La loi du 16 juin 2011 relative à l’immigration, à l’intégration et à la nationalité a aussi prévu de dissuader les demandes non fondées au travers d’une procédure particulière appliquée aux demandeurs qui fournissent sciemment des informations fausses et tronquées.
Par ailleurs, le Sénat a introduit l’article 162 de la loi du 29 décembre 2010 de finances pour 2011, qui dispose que le bénéfice de l’aide juridictionnelle devant la CNDA doit être demandé au plus tard dans le mois suivant la réception, par le demandeur, de l’accusé de réception de son recours. Sans priver les requérants du droit d’asile à l’aide juridictionnelle ou en limiter l’accès, cette disposition nouvelle devrait éviter que les demandes d’aide juridictionnelle ne soient formulées au dernier moment, lors de l’audience publique.
Est-ce pour autant suffisant ? Je crains que non ! C’est tout le sens de cette analyse qui vous a conduit à annoncer la semaine passée une réforme prochaine du droit d’asile visant à rendre plus sélectives les conditions d’accès à la procédure comme à en réduire le coût budgétaire.
Désormais, un seuil de quatre-vingt-dix jours sera retenu pour faire une demande de statut de réfugié, alors qu’une directive européenne datant de 2005 instaurait la notion plus subjective de « délai raisonnable ». C’est dans cette perspective que s’inscrit également la suspension des prestations sociales accordées aux demandeurs qui fraudent ou qui ne coopèrent pas loyalement avec l’administration.
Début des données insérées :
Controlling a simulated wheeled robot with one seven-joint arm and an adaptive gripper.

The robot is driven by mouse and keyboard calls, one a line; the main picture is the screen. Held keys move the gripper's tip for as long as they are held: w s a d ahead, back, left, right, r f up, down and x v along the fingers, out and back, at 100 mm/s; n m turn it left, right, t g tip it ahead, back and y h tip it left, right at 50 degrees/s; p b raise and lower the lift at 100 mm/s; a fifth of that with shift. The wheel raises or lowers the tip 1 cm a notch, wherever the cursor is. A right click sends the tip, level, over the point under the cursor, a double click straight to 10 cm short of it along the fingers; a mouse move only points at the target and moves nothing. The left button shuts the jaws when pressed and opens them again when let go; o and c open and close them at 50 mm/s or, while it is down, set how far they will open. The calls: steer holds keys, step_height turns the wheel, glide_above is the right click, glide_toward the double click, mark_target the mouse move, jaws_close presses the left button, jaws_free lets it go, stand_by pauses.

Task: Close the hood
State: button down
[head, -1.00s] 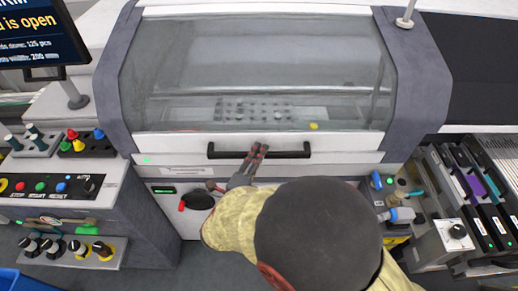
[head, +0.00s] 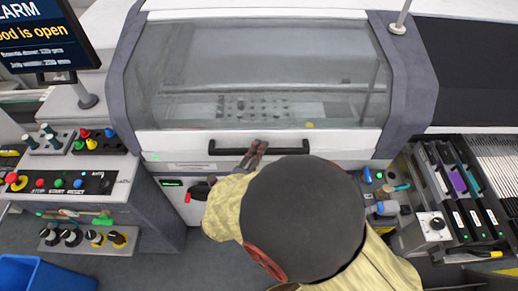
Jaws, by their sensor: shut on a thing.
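The hood (head: 265,75) is a large clear window in a pale frame on the machine, between two dark grey side panels. Its lower edge lies close above the machine's front panel; any small gap there is hard to make out. A black bar handle (head: 225,150) runs along the hood's lower front rail. My gripper (head: 256,148) is shut on the handle near its middle. My arm covers part of the front below the handle. A monitor (head: 38,38) at upper left shows "ALARM" and words ending in "ood is open".
A button panel (head: 70,182) and a row of knobs (head: 85,238) stand at left, with a blue bin (head: 45,272) on the floor below. A red-handled black knob (head: 196,190) sits under the hood. Feeder slots (head: 470,190) fill the right side.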

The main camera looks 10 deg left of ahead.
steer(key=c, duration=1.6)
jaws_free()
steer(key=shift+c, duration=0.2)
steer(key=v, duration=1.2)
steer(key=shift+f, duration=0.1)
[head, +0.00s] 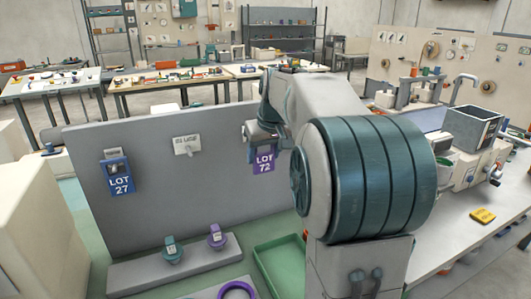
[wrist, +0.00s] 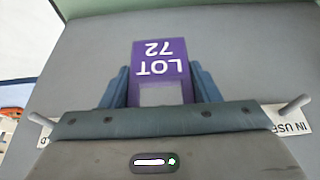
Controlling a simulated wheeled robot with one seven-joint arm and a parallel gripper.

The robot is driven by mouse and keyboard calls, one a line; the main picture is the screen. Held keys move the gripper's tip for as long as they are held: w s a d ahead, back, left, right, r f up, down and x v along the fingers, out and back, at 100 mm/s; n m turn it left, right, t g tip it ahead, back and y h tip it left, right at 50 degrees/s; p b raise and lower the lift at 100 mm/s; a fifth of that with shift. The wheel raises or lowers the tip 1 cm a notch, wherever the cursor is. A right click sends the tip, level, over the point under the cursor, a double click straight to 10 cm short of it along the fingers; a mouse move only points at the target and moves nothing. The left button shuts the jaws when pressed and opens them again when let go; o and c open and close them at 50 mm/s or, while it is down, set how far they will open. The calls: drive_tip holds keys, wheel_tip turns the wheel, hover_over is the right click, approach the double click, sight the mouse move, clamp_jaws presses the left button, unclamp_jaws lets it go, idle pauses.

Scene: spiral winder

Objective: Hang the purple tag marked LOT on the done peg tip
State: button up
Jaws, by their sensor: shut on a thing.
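The purple tag marked LOT 72 (head: 264,161) is in my gripper (head: 262,141), in front of the grey upright panel (head: 225,185). In the wrist view the tag (wrist: 160,56) sits upside down between the two blue fingers (wrist: 162,88), which are shut on it. The left sign shows only one letter, perhaps a D. In the head view my arm hides part of the panel's right side.
A blue LOT 27 tag (head: 119,178) hangs on the panel's left part. A small white sign (head: 187,145) is right of it. Below stand a teal piece (head: 172,250) and a purple piece (head: 216,236); a green tray (head: 262,270) lies to their right.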

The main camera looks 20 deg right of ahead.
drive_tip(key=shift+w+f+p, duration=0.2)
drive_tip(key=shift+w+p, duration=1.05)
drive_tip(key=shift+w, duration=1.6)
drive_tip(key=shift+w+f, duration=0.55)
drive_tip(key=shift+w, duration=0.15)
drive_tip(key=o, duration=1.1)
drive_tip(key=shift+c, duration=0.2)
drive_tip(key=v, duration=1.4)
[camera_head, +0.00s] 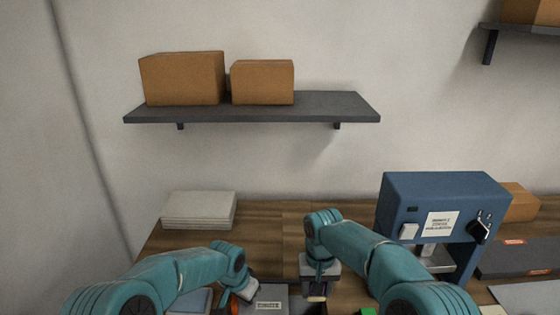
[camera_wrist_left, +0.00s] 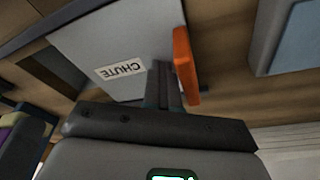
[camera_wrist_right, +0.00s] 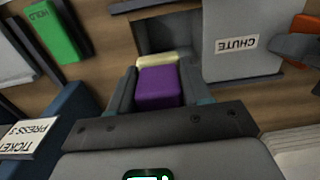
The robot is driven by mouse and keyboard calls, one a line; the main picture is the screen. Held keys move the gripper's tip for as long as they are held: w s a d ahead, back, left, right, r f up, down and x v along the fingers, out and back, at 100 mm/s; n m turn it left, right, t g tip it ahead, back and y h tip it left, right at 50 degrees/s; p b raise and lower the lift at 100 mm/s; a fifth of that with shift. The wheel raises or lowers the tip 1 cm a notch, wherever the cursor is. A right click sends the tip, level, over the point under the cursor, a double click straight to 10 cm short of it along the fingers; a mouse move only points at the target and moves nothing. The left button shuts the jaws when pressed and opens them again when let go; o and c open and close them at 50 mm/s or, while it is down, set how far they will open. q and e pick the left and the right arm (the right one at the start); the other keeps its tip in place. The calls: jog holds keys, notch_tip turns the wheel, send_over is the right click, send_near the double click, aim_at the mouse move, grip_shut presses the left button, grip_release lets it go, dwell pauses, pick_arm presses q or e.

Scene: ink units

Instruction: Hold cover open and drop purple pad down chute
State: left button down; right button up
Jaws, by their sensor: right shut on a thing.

Vous avez également annoncé l’extension de la liste des pays d’origine « sûrs » à certains États dont émanent nombre de demandeurs d’asile alors même que l’évolution politique ne le justifie plus. Un pays est en effet considéré comme « sûr » s’il veille « au respect des principes de la liberté, de la démocratie et de l’État de droit, ainsi que des droits de l’homme et des libertés fondamentales ».
Il n’en reste pas moins, dans l’attente du plein effet de ces mesures, que notre pays risque de rester attrayant, eu égard aux divergences encore persistantes entre les politiques d’accueil et de traitement des demandeurs d’asile et les législations des pays d’Europe.
J’aimerais, monsieur le ministre, que vous m’éclairiez sur l’évolution de la politique européenne en matière d’immigration, amorcée par l’adoption en 2008 du Pacte européen sur l’immigration et l’asile, et qui me semble être est le corollaire indispensable des efforts que vous déployez.
En janvier 2010, Jacques Barrot, alors commissaire européen à la justice, la liberté et la sécurité se fixait pour objectif de disposer d’une procédure unique d’instruction des demandes d’asile à l’échéance de 2012. Nous en sommes encore bien loin aujourd’hui, alors même que l’arrêt du 21 janvier dernier de la Cour européenne des droits de l’homme a sérieusement remis en cause le règlement de Dublin II, qui responsabilisait nos partenaires européens en faisant de tout pays placé en première ligne le gardien de sa part de frontière européenne. Vous conviendrez avec moi, cette étape, qui a coïncidé avec les déplacements de population que l’on connait résultant du printemps arabe, rend plus que jamais indispensable une coordination entre les pays de l’espace Schengen.